Only things intended to cause death. Things that don’t have a number of people massively resisting doing anything to reduce deaths. Things that have primary, necessary purposes other than causing death, and which society puts a great deal of effort into making less dangerous.

Just let that sink in for a moment. You’re objecting to the use of facts in a discussion. Is there a reason for that other than that they falsify a manufactured emotional position?

No doubt you have a few examples in mind. So how about telling us all what else you think we don’t care about, but that you do? And what you’re doing about them?

This is false. Please show your math if you’d like to be proven wrong.

“Second Commandment absolutists”?

Indeed.

[QUOTE=ElvisL1ves]
Only things intended to cause death. Things that don’t have a number of people massively resisting doing anything to reduce deaths. Things that have primary, necessary purposes other than causing death, and which society puts a great deal of effort into making less dangerous.
[/QUOTE]

Ah…so, you want to create an artificial distinction because people killed with a gun are somehow deader than people killed through other things, right? What ‘primary, necessary purposes other than causing death, and which society puts a great deal of effort into making less dangerous’ do alcohol and cigarettes serve? And why am I less dead if some crazy wacko shoots me in a theater with a gun or kills me while driving up the wrong side of the street because he’s totally shit faced drunk? I’ll tell you that in my state, despite the amount of gun violence, I’m MUCH more likely to be killed by the shit faced drunk fool than by some nut with a gun.

No…I’m objecting to the use of stats to spin the argument. And the attempt at pushing emotional buttons to achieve the goal.

I’ve already done so in this and other threads on this subject, but sure…alcohol. Tell me, do you campaign against it’s use? I mean, it kills and injures a hell of a lot more people per year not only in the US but world wide. Ironically, many of the gun deaths in the US are a result of the use of alcohol. Hardly a week goes by in my own neck of the woods without yet another story on the news (local news) of some idiot drinking and driving and getting himself or, more often someone else killed. And we know that prohibition actually did reduce deaths due to alcohol when it was enacted, yet we as a society chose to remove it and re-sanction the use of alcohol by society, despite also knowing that a large non-zero number of citizens would be killed or injured (or die from it’s long term effects) despite that.
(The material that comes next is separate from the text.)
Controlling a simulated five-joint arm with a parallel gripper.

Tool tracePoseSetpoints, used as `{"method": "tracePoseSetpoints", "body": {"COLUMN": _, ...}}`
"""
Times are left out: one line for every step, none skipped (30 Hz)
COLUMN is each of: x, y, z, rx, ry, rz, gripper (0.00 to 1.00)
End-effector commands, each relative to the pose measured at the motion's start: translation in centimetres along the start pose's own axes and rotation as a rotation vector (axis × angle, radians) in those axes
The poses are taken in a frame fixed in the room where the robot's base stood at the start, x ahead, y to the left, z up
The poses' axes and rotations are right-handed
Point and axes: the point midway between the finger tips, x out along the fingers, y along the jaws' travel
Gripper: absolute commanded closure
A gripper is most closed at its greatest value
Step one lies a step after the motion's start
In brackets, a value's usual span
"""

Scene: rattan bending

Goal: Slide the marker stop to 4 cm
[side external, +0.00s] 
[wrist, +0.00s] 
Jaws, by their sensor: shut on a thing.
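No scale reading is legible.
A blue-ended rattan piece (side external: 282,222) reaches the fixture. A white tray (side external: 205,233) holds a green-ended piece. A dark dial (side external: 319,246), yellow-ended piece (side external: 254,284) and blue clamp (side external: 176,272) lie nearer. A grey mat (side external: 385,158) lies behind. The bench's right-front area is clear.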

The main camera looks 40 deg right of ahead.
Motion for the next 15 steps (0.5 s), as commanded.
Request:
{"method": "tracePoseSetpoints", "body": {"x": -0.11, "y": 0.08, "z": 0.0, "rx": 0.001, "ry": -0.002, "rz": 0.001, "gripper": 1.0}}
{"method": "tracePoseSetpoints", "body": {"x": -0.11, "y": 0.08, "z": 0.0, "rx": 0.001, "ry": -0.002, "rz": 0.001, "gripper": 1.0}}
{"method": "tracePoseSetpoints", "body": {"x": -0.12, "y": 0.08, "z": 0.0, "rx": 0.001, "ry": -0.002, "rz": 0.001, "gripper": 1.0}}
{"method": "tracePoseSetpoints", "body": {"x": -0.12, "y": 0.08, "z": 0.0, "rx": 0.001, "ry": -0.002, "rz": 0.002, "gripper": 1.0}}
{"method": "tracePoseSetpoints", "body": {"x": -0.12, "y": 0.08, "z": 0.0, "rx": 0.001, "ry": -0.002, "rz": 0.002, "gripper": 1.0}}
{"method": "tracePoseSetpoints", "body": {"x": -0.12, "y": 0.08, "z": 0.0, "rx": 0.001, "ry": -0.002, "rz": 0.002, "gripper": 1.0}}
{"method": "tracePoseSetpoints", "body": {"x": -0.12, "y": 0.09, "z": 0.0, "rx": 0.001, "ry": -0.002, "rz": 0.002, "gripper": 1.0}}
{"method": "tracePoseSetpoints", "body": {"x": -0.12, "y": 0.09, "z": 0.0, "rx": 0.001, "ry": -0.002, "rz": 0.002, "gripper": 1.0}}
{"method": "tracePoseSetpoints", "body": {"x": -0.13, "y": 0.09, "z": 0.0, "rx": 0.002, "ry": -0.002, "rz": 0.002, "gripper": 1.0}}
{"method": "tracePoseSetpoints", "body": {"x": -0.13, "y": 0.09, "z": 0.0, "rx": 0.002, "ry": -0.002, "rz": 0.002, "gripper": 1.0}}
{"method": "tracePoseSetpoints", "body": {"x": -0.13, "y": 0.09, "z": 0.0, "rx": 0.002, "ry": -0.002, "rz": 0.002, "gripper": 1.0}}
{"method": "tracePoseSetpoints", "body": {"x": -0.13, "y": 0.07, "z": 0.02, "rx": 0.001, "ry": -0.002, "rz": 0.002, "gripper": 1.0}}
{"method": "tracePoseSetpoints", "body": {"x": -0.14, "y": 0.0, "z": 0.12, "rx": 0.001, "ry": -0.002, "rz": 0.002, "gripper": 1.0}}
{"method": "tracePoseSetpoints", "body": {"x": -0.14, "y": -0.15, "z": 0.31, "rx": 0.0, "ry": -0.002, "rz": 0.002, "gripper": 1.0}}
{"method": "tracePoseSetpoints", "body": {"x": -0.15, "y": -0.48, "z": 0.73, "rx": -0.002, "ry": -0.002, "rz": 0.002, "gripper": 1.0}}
My guess is you DON’T campaign against alcohol or for it’s banning in the same way you do with guns because you create an artificial distinction about what something is made for and then you don’t think about it. I’m also guessing that you haven’t ever really looked, deeply at the stats for what alcohol does wrt injuries and deaths per year, and if you did you handwaved them away, since guns are SO scary in your mind, while alcohol is something you are familiar with and so generally flies under the radar wrt the carnage it causes.

My point, of course, is that it’s all the same thing. Societies often sanction things that cause a non-zero amount of death and injury. Guns are one of those things that in the US are sanctioned despite the plain fact that by doing so there WILL be a number of people killed and injuries by that decision every year. Just like many, many other things that society sanctions for use will cause a non-zero number of deaths or injuries. What YOUR problem is really isn’t the ‘value of human life’, it’s that you don’t agree with this particular sanction.
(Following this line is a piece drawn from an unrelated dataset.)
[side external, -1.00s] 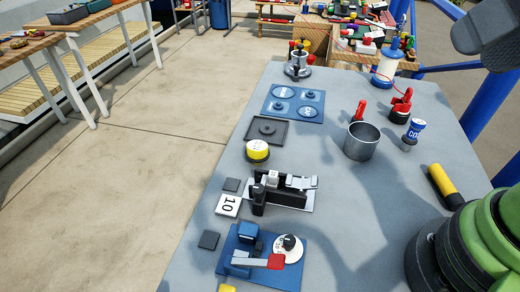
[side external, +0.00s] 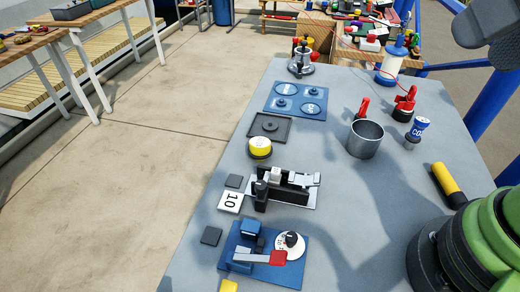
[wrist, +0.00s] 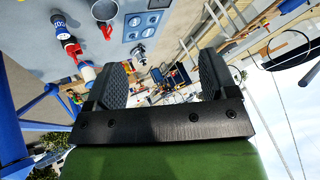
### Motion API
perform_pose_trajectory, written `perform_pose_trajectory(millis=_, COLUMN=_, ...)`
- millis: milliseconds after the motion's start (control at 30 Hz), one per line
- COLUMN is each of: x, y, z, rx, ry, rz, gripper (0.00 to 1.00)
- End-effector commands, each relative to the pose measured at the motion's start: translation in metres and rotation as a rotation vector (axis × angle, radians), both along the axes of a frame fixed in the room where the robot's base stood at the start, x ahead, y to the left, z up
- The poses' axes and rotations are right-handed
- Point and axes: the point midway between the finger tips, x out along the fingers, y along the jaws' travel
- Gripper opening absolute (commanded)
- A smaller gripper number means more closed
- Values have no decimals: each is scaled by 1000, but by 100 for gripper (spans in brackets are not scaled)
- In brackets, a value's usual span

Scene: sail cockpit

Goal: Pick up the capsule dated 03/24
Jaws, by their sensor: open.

Unfortunately this argument doesn’t convince the antis. They consider all the other things that can occasionally cause injury or death to have that as merely unfortunate side effects. It’s because firearms are intentionally designed to injure or kill people and other living beings that guns outrage them. Nothing flies more in the face of (pseudo-)pacifism than the contention that on rare occasions killing or threatening to kill someone is the right thing to do.

Apparently in their view the key to a peaceful society isn’t to teach responsibility and respect for others’ lives, but instead to instill a visceral unthinking revulsion to the idea of harming someone for any reason. To indoctrinate the population to be too squeamish to harm others. And as for the criminals and sociopaths that the conditioning process fails to work on, they’ll be caught (eventually) by the police- who perhaps will be cloned in vats since they’ll have to be so different mentally from the [del]proles[/del] public.
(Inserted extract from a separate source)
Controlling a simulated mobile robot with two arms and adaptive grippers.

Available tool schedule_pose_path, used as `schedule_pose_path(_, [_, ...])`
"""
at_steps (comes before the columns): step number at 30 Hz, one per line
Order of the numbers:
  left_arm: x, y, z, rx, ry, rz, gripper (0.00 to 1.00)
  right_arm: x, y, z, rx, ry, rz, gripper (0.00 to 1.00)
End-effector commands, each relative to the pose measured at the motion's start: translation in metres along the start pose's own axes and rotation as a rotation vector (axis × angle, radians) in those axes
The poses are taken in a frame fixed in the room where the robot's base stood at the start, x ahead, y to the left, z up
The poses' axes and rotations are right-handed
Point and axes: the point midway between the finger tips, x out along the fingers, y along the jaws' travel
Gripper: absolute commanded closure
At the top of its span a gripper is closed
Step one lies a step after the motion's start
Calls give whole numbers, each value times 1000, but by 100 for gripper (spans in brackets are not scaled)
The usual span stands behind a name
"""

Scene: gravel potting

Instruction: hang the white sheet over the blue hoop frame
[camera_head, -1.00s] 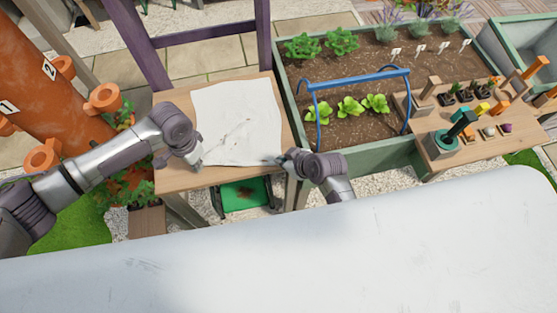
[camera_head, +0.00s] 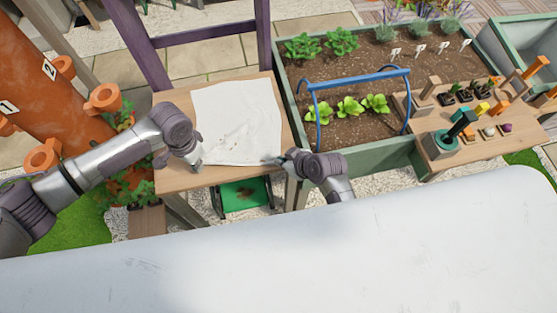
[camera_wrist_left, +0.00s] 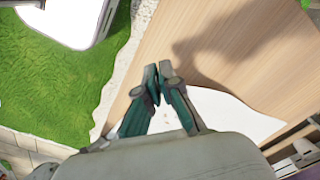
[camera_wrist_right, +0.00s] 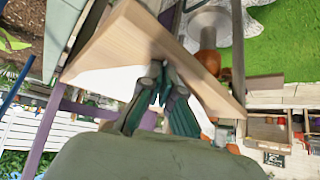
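The white sheet (camera_head: 238,120) lies flat on a small wooden table (camera_head: 165,180), its front edge near the table's front edge. The blue hoop frame (camera_head: 355,80) stands over the planter bed to the right, uncovered. My left gripper (camera_head: 198,164) is at the sheet's front left corner; its fingertips (camera_wrist_left: 158,72) are together, with the sheet (camera_wrist_left: 235,112) between and beside the fingers. My right gripper (camera_head: 272,160) is at the front right corner; its fingertips (camera_wrist_right: 163,70) are together, with the sheet (camera_wrist_right: 108,84) around them. The pinched cloth itself is mostly hidden.
The green planter (camera_head: 372,160) holds seedlings under the hoop and plants behind it. A wooden tool shelf (camera_head: 440,155) with several items stands at its right. An orange pipe tower (camera_head: 50,90) stands left. A purple post frame (camera_head: 205,34) rises behind the table.

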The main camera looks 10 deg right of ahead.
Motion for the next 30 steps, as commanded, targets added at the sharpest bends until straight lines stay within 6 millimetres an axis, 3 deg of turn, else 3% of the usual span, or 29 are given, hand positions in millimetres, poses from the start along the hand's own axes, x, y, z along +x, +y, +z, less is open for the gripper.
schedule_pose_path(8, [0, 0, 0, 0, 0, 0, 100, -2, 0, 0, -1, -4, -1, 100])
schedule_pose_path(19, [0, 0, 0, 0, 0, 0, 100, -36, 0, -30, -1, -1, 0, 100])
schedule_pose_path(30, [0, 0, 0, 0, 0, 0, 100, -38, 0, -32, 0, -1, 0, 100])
If that sounds like a science-fiction parody it’s because that more or less is the ultimate endpoint of the (dys)utopian idea of engineering society. If you’re familiar with Larry Niven’s ARM stories you’ll know exactly what I mean.

Been over that in the Pit thread. You failed.

If you’re denying that the Second is often held to be the only part of the Constitution that is not compromisable, or that the view is indistinguishable from religious belief, then say so. Otherwise, it’s just being factual.

I choose not to respond to you in the Pit. I find it unproductive. If you’d like to retreat there and call that a victory, feel free. However, you made a claim in this thread - **are you refusing to support it? ** I don’t think you can support it. I think your claim is so ridiculous that any attempt to do so will reveal how poor a claim it actually is. I invite you to make a modicum of effort and demonstrate the validity of your claim.

Factual…hardly. I’m mocking your criticism of childish language while at the same time you engage in name calling. It’s comical.

Conversely, what we do do is work to mitigate the risks inherent in alcohol without banning it, since the ban was fundamentally ineffective. So we restrict access to alcohol to those above a certain age, with heavily regulated sales and state and local regulations on how and when it can be used. And we do the same to cars - we don’t ban them even though there are thousands of road deaths each year, but we heavily regulate their use, requiring users to be licensed and regularly tested, the cars themselves to be inspected, and users to follow a long list of rules. And the manufacturers themselves work to make cars safer for both passengers and others. And so on and so forth for a variety of consumer goods.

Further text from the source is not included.